## DIRECTIVE
Reproduce each line of the listing exactly.
+++ SUPPLIED DATA +++
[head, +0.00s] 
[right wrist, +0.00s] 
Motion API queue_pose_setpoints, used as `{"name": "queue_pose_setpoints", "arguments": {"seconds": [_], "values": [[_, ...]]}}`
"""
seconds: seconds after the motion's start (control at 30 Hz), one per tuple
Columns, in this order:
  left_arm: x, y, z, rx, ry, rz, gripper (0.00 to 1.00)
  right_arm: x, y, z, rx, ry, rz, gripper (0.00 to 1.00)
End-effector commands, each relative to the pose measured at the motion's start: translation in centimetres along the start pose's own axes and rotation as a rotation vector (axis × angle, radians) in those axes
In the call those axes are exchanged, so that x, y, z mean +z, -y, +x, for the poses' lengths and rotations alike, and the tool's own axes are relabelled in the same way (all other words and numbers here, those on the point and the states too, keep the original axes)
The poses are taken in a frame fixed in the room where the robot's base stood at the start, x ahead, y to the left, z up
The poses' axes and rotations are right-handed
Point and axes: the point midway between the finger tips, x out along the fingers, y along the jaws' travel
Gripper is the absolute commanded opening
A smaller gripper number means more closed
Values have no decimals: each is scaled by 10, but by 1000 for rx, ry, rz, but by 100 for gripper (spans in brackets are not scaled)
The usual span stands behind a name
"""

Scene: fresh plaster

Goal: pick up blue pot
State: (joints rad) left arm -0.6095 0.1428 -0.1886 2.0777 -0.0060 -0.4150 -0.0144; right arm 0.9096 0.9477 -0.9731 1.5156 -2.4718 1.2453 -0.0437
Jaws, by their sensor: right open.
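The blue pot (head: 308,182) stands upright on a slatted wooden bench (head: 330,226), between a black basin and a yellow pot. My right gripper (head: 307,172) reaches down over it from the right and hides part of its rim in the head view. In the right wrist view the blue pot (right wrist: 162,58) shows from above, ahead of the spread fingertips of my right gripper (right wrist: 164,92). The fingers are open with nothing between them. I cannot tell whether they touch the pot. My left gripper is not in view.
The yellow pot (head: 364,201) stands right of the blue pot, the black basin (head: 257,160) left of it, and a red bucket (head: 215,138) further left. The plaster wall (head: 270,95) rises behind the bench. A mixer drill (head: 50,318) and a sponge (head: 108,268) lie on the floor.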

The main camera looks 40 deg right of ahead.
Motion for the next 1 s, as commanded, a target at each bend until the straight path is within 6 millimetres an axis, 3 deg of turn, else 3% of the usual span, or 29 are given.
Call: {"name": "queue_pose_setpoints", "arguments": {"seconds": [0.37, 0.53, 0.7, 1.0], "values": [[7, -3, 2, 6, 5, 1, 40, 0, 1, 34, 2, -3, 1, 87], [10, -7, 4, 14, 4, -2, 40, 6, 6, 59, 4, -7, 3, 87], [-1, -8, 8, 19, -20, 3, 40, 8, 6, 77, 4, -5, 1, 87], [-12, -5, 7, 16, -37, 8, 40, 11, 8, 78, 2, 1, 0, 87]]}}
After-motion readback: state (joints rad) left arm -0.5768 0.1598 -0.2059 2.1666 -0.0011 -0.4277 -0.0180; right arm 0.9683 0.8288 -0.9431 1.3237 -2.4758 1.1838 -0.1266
+++
## EXERCISE OUTPUT
[head, +0.00s] 
[right wrist, +0.00s] 
Motion API queue_pose_setpoints, used as `{"name": "queue_pose_setpoints", "arguments": {"seconds": [_], "values": [[_, ...]]}}`
"""
seconds: seconds after the motion's start (control at 30 Hz), one per tuple
Columns, in this order:
  left_arm: x, y, z, rx, ry, rz, gripper (0.00 to 1.00)
  right_arm: x, y, z, rx, ry, rz, gripper (0.00 to 1.00)
End-effector commands, each relative to the pose measured at the motion's start: translation in centimetres along the start pose's own axes and rotation as a rotation vector (axis × angle, radians) in those axes
In the call those axes are exchanged, so that x, y, z mean +z, -y, +x, for the poses' lengths and rotations alike, and the tool's own axes are relabelled in the same way (all other words and numbers here, those on the point and the states too, keep the original axes)
The poses are taken in a frame fixed in the room where the robot's base stood at the start, x ahead, y to the left, z up
The poses' axes and rotations are right-handed
Point and axes: the point midway between the finger tips, x out along the fingers, y along the jaws' travel
Gripper is the absolute commanded opening
A smaller gripper number means more closed
Values have no decimals: each is scaled by 10, but by 1000 for rx, ry, rz, but by 100 for gripper (spans in brackets are not scaled)
The usual span stands behind a name
"""

Scene: fresh plaster

Goal: pick up blue pot
State: (joints rad) left arm -0.6095 0.1428 -0.1886 2.0777 -0.0060 -0.4150 -0.0144; right arm 0.9096 0.9477 -0.9731 1.5156 -2.4718 1.2453 -0.0437
Jaws, by their sensor: right open.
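The blue pot (head: 308,182) stands upright on a slatted wooden bench (head: 330,226), between a black basin and a yellow pot. My right gripper (head: 307,172) reaches down over it from the right and hides part of its rim in the head view. In the right wrist view the blue pot (right wrist: 162,58) shows from above, ahead of the spread fingertips of my right gripper (right wrist: 164,92). The fingers are open with nothing between them. I cannot tell whether they touch the pot. My left gripper is not in view.
The yellow pot (head: 364,201) stands right of the blue pot, the black basin (head: 257,160) left of it, and a red bucket (head: 215,138) further left. The plaster wall (head: 270,95) rises behind the bench. A mixer drill (head: 50,318) and a sponge (head: 108,268) lie on the floor.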

The main camera looks 40 deg right of ahead.
Motion for the next 1 s, as commanded, a target at each bend until the straight path is within 6 millimetres an axis, 3 deg of turn, else 3% of the usual span, or 29 are given.
Call: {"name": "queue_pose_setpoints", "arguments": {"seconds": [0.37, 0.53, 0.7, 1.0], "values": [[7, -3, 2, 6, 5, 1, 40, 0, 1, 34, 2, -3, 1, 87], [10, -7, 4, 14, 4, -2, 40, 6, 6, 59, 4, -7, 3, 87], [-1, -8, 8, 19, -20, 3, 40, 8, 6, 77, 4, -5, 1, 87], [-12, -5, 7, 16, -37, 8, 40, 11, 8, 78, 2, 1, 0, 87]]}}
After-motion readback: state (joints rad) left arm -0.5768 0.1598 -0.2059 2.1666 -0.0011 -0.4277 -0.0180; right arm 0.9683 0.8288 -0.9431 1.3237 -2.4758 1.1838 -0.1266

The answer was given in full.